Perguntado sobre se os protestos do início de 2011 que culminaram na queda de Mubarak poderiam ser comparados a 1905 na Rússia – quando uma insurreição popular foi suprimida, para 12 anos mais tarde, em 1917, a Revolução Russa sair-se vitoriosa -, Rees foi além, e comparou a derrubada do ditador com fevereiro de 1917. “Eu não diria que os protestos que começaram no dia 25 de janeiro podem se equiparar com 1905 na Rússia, porque 1905 foi um movimento derrotado. Entretanto, da forma que o processo aconteceu agora no Egito, com a rápida queda do líder do país em apenas 18 dias, acredito que a melhor comparação é com fevereiro de 1917, quando a Revolução Russa derrubou o governo de então e se radicalizou em outubro do mesmo ano”. Para ele, a derrubada de Mubarak foi um feito notório. “A primeira etapa foi vencida”, afirma.
Rees defende que o sucesso da Revolução Egípcia depende necessariamente da criação de uma instituição que congregue as forças revolucionárias em torno de uma plataforma em comum. “É extremamente necessária a construção de uma instituição para fazer frente ao Conselho Supremo Militar. Seria como a Assembleia Nacional na Revolução Francesa, e os Conselhos Operários na Revolução Russa.”, argumentou.
Irmandade Muçulmana
Em eleições que terminaram no fim deste mês para o Parlamento, a coalização liderada pela Irmandade Muçulmana conquistou 47% dos votos. O partido salafista Al Nour, com inclinação política ultraconservadora, obteve 25%. Entretanto, para a Rees, a sensação de falta de legitimidade nas eleições para boa parte dos egípcios é forte. “O comparecimento às urnas pelos egípcios foi de 56%. Se você comparar com a África do Sul, onde as primeiras eleições pós-apartheid tiveram a presença de 90% da população, ou mesmo com o Iraque, que sob ocupação estrangeira registrou 76% de comparecimento às urnas, verá que não é um número tão impressivo assim.”
A Irmandade Muçulmana foi proibida por décadas durante o regime de Mubarak e em junho de 2011 foi novamente posta na legalidade.
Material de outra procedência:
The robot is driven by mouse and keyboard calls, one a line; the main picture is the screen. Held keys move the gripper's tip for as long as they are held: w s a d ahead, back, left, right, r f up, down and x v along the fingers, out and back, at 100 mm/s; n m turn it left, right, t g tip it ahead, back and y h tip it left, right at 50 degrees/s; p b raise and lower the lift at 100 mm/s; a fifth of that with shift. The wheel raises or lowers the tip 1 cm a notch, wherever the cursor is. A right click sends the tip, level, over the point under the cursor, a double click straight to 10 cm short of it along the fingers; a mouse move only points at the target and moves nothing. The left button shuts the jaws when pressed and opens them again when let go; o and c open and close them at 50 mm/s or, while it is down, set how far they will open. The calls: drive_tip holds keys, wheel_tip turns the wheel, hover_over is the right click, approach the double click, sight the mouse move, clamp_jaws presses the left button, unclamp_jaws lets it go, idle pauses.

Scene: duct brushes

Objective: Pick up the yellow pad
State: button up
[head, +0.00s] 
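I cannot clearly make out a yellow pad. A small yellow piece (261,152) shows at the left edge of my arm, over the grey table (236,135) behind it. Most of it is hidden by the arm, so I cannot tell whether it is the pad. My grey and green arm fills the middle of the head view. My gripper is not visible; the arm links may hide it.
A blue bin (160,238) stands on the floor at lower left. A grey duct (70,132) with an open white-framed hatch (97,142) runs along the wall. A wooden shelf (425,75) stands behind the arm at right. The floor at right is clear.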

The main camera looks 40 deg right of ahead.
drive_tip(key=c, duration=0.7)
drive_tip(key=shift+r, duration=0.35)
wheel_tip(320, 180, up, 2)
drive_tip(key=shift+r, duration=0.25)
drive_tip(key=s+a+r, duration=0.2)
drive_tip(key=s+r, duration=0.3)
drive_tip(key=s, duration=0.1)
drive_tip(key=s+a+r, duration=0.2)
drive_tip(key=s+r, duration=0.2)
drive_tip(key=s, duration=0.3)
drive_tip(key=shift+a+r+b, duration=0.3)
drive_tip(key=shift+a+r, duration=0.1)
Trata-se também da força política mais organizada no país. No início deste ano, o líder da organização no Egito, Mohamed Morsi, se reuniu com o número 2 do Departamento de Estado Americano, Bill Burns, após a proibição de relações formais entre os dois ter sido cancelada pelos EUA.
“O que eles querem é poder. Quando o Conselho Supremo Militar lhes puniram em novembro eles voltaram às praças. Quando eles conseguem algo, eles se acalmam novamente”, sentencia Rees.
Entretanto, segundo o escritor, a Irmandade pode estar caindo em descrédito com os egípcios. “No dia 25 não havia muitos deles lá. E hoje, na primeira sexta-feira após dia 25, houve várias hostilidades contra eles. É a primeira vez que isso acontece de uma forma mais expressiva”. Sexta-feira costuma ser o dia com o maior número de protestos no país, já que os egípcios saem reunidos das mesquitas diretamente para as manifestações.
Perguntado sobre se acha se a revolução terminará vitoriosa ou não, Rees se sai com uma citação. “Eu acho que James Connonly, o revolucionário irlandês, acerta quando diz que os únicos profetas são aqueles que fazem seu futuro. Então eu não estou prevendo, estou trabalhando pra isso.”
Foto: Counterfire
*John Rees (nascido em 1957) é um ativista político britânico, apresentador e escritor, membro da Stop the War Coalition e fundador da organização Counterfire, que pertenceu ao “Partido Socialista dos Trabalhadores” no Reino Unido. Pelo Islam Channel, ele é o escritor e apresentador das séries de história política Timeline e apresentador do programa Politics and Media.